Why you might wonder?
With industries undergoing changes every minute, the need to have answers at your fingertips is now greater than ever. From a business user’s perspective, they don’t have the time to wait for IT teams to work on flushing out a new report based on the immediate requirements.
Some of the common features in self-service analytics tools you can find today are ease of use – like drag and drop attributes to build a chart, connect to both on-premise and cloud sources, rapid computation and be mobile device friendly.
According to Gartner’s 2017 report, the leaders in the self-service tools are Tableau, Microsoft and Qlik.
Tableau has been one of the best visual analytics tool for the last few years, with clean UI, easy to create dashboards. The flexibility of playing with the UI is the biggest plus, and this is what the executives get excited about seeing too. Their latest addition include a subscription feature, where you can share the dashboards with your team in just a click.
Power BI has a slick looking UI, with unlimited customization you can create great looking dashboards. Plus the easy integration with other tools in Microsoft stack. It definitely is noted for the vast number of source system integrations.
Tip: Power BI is free for general use, this can be a great tool to analyse social media insights for your blog!
Qlikview may not been well known for its visuals, but it has some very strong capabilities – it stands out with it’s In Memory engine to analyze data much faster.

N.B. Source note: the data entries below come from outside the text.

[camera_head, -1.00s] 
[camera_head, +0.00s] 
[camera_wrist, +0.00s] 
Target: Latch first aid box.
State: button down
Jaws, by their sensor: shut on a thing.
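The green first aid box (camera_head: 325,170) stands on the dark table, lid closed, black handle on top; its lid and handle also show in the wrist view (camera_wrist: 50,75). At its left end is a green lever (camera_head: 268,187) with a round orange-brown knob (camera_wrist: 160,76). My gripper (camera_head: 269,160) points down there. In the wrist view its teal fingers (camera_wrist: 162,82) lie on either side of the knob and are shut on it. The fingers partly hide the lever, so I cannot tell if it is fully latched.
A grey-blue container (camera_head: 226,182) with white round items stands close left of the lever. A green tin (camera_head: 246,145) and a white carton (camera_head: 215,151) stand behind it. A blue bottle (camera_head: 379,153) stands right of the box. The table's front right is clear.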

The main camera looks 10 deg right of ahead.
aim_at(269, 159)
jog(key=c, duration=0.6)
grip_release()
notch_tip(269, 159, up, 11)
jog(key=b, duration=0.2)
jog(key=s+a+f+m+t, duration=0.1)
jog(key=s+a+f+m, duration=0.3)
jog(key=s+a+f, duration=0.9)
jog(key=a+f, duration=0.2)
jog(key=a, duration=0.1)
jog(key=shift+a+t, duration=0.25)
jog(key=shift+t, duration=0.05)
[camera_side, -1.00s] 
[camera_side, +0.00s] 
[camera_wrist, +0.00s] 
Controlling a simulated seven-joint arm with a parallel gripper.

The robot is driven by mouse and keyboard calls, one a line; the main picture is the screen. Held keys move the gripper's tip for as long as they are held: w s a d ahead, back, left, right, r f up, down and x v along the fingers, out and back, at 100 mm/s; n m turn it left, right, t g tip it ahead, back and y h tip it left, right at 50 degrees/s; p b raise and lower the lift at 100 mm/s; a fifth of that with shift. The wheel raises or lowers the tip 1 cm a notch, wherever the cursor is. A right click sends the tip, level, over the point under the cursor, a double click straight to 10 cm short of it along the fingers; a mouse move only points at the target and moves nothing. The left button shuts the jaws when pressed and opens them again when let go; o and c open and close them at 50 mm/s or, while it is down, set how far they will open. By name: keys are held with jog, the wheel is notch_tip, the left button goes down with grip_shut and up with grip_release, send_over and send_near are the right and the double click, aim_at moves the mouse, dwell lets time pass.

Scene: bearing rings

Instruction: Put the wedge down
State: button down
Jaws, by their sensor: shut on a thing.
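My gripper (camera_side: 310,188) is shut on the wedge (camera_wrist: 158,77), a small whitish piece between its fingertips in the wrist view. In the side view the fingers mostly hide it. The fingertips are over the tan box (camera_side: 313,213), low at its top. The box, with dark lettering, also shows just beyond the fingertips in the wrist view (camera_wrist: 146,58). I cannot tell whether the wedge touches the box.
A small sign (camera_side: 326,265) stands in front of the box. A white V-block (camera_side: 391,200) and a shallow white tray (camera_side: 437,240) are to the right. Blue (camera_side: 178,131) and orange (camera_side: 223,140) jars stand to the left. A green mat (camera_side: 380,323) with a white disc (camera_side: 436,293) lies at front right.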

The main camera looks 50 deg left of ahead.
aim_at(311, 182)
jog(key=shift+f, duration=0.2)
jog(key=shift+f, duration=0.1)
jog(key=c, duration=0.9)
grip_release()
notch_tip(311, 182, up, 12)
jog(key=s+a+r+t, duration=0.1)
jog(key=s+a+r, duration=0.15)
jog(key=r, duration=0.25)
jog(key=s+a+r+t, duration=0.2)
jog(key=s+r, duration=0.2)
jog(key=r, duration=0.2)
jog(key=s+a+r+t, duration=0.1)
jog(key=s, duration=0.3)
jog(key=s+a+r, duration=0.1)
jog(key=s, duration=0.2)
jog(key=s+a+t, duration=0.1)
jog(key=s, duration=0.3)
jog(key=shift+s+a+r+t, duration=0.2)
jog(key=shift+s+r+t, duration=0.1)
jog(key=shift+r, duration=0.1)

It also has extensive API integrations, which you cannot find in other tools.
#2 Real-Time Processing
Typically data is processed in batches, where high volumes of data are collected over a period of time and fed into Data Warehousing tools for analysis. On the contrary, when data is being processed at short intervals of time – every few minutes or seconds even, it is referred to as real time data processing.
Log monitoring, fraud detection, inventory management, are a few instances where decisions needs to be made immediately, this is when real time data processing is significantly used.
The system requirement for such processes needs to have a low-latency server for data to traverse quickly; highly scalable cluster to handle increase in the volumes of streaming data, and most of the times be able to provide real-time analytics.
To compute the data that is coming in as streams, we need frameworks and processing engines. The most significant one is Spark which is a batch processing framework, but has streaming capabilities; You can also take a look at Apache Flink, Apache Samza, Apache Storm to understand how stream processing works.
#3 Data Lake
Traditionally when data from multiple channels having different formats like – computers, mobile devices, television needs to be analyzed, they have to be transformed to bring it to a standard format. Let’s take a look at how Data Lake makes the whole process easier and economical.
Data lake is basically a storage unit, that holds data in its native format, structured or unstructured, on a platform (that supports Hadoop). With this solution, organizations that have large volumes of unstructured data, doesn’t have to worry about building data warehouse at the beginning.
Storing data on Data lakes can bring down the costs substantially. Since all the data is stored in a central repository as-is, on-demand analysis/query can be run against the data when required(which means schema is defined when data is read). This saves the cost of continuous processing of data and storing in a large data warehouse.
Adhoc predictive and real-time analysis can be run against data to quickly discover new insights without waiting, hence providing quicker time to value.
AWS S3 and Microsoft Data Lake are being significantly used today, getting your hands on these services will give you a better understanding of the uses and capabilities.
An important shift in the recent times is seen around services moving from on-premise to cloud platform. With big players like Amazon Web Services, Microsoft Azure and Google Cloud that are cost efficient, safe, reliable and easy to build and maintain infrastructure; the use of on-premise services are slowly fading.
As a closing note I would like to say that, Big data is vast and consists of many components. The traditional methods – on-premise data warehouse, data analysis, reporting tools are being restructured to match the demands today. The above mentioned are only a few areas that are in the limelight currently.